I'm travelling north from Djenne to Mopti and then back to Segou. The land on the journey to Mopti is yellow, punctuated by isolated escarpments, paddy fields and pools covered with waterlilies.
Mopti is a picturesque fishing port on another island in the Bani River, but it is linked by bridges and a very busy road. The Bani feeds into the Niger, just a few minutes down river. Most of the taxis here are horse carts, piled high with goats bikes and charcoal, as well as people. Mopti has a mud mosque too, smallerthan the one at Djenne, but it’s main claim to fame are the many colourful fishing boats and the larger vessels transporting people and slabs of salt upriver, to Timbuktu.
Between Segou and Timbuktu, the gradient of the river decreases drastically and forms the Inner Niger Delta. The delta is approximately the size of Belgium. The decrease in the slope causes the flow of the river to slow, resulting in numerous marshes, lakes, and streams. When the region floods, during the rainy season, it creates excellent conditions for fishing and farming.
We take one of the covered boats (known as a pinasse) round the harbour and out into the stream, gently motoring along watching the toing and froing and dusk time casting of the nets as the sun goes down. We reach the meeting of the waters, where the Bani converges with the Niger before turning back. Some acquaintances of Ibrahim have joined us – refugees from Timbuktu. One of the brothers was kidnapped at the end of last year by the jihadists, held in captivity for two months and released one month ago. He doesn’t seem that distressed by his ordeal and says, as a fellow Moslem he was well treated. They just didn’t like him installing mobile phone masts - white man’s business.
Sevare is a United Nations security force base just outside Mopti. There are huge car parks full of trucks (and tanks) and my hotel is patronised by United Nations personnel. Mainly Russian men as far as I can gather.
Were taking the road back to Djenne and then on to Segou. We haven’t gone far when the car breaks down. Clouds of smoke and the oil and battery indicators flashing red. It doesn’t look good. I feel very exposed sitting here on the edge of the road, not moving. Ibrahim is scaring me silly, shouting down his phone and at the world in general. Then he’s pacing saying ‘This is serious, this is very serious. There’re no other people around. We should keep you moving. Stay in the car.’ The Rescue Remedy will be coming out shortly. There are numerous horse carts rolling past, but no-one will stop to help push - Ibrahim is hopeful that a bump start will sort the issue in the short term. I’ve seen the smoke and I’m not so sure. Motor bike riding volunteers are eventually co-opted but sadly, I’m correct.

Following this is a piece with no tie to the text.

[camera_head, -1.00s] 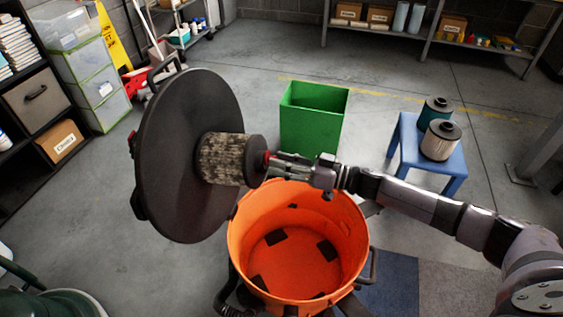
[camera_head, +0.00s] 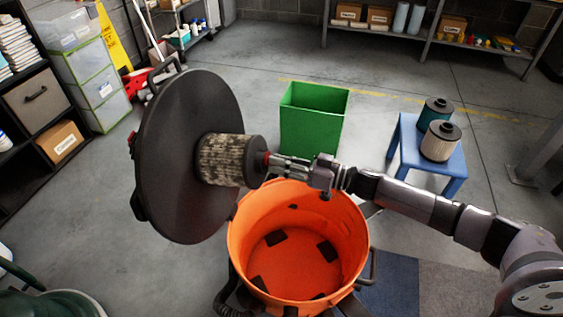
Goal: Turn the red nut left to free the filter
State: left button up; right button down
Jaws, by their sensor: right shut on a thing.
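The dirty filter (camera_head: 225,160) sticks out from the underside of the black round lid (camera_head: 180,120), which is tipped up on edge at the left. The red nut (camera_head: 266,162) sits at the filter's right end, mostly hidden by my gripper. My right gripper (camera_head: 274,162) comes in from the right and is shut on the red nut. My left gripper is not in view.
An open orange drum (camera_head: 242,232) stands below my right gripper. A green bin (camera_head: 310,125) stands behind it. A blue stool (camera_head: 411,152) at the right bears a teal filter (camera_head: 435,111) and a pale filter (camera_head: 440,141). Shelves line the walls.

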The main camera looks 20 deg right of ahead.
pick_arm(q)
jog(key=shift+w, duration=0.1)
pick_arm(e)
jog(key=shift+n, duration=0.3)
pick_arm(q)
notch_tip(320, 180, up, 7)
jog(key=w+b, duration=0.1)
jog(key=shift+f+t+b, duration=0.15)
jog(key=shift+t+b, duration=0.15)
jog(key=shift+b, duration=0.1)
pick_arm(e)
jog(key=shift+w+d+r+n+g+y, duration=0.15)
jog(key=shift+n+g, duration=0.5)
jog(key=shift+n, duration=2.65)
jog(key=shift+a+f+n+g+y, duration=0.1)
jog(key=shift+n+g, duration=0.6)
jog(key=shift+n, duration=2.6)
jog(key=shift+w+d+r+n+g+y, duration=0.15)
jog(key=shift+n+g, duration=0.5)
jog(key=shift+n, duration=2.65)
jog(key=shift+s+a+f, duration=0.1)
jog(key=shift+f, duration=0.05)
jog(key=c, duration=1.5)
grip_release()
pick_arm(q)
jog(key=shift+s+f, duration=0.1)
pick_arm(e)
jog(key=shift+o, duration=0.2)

Eventually, a rescue car and a mechanic arrive separately. I’m not sure how the rescue car has been arranged, but it’s driven by a soldier with an AK 47 and the seat covers proclaim they are for VIPs. And it only takes us to the army check point, 30 kilometres outside Djenne. Ibrahim has gone into indecision mode; I have no idea what’s going on. He’s offering me options and then rescinding them almost immediately. Another hire car from Djenne? Fine. Nothing with a.c. Fine, we can drive with the windows down. No one wants to drive a car from Djenne to here. Public bus? No thanks, I’ve seen the driving. The car is temporarily repaired and can go to Segou, but we have to stop every few kilometres, so it can cool down. No thanks.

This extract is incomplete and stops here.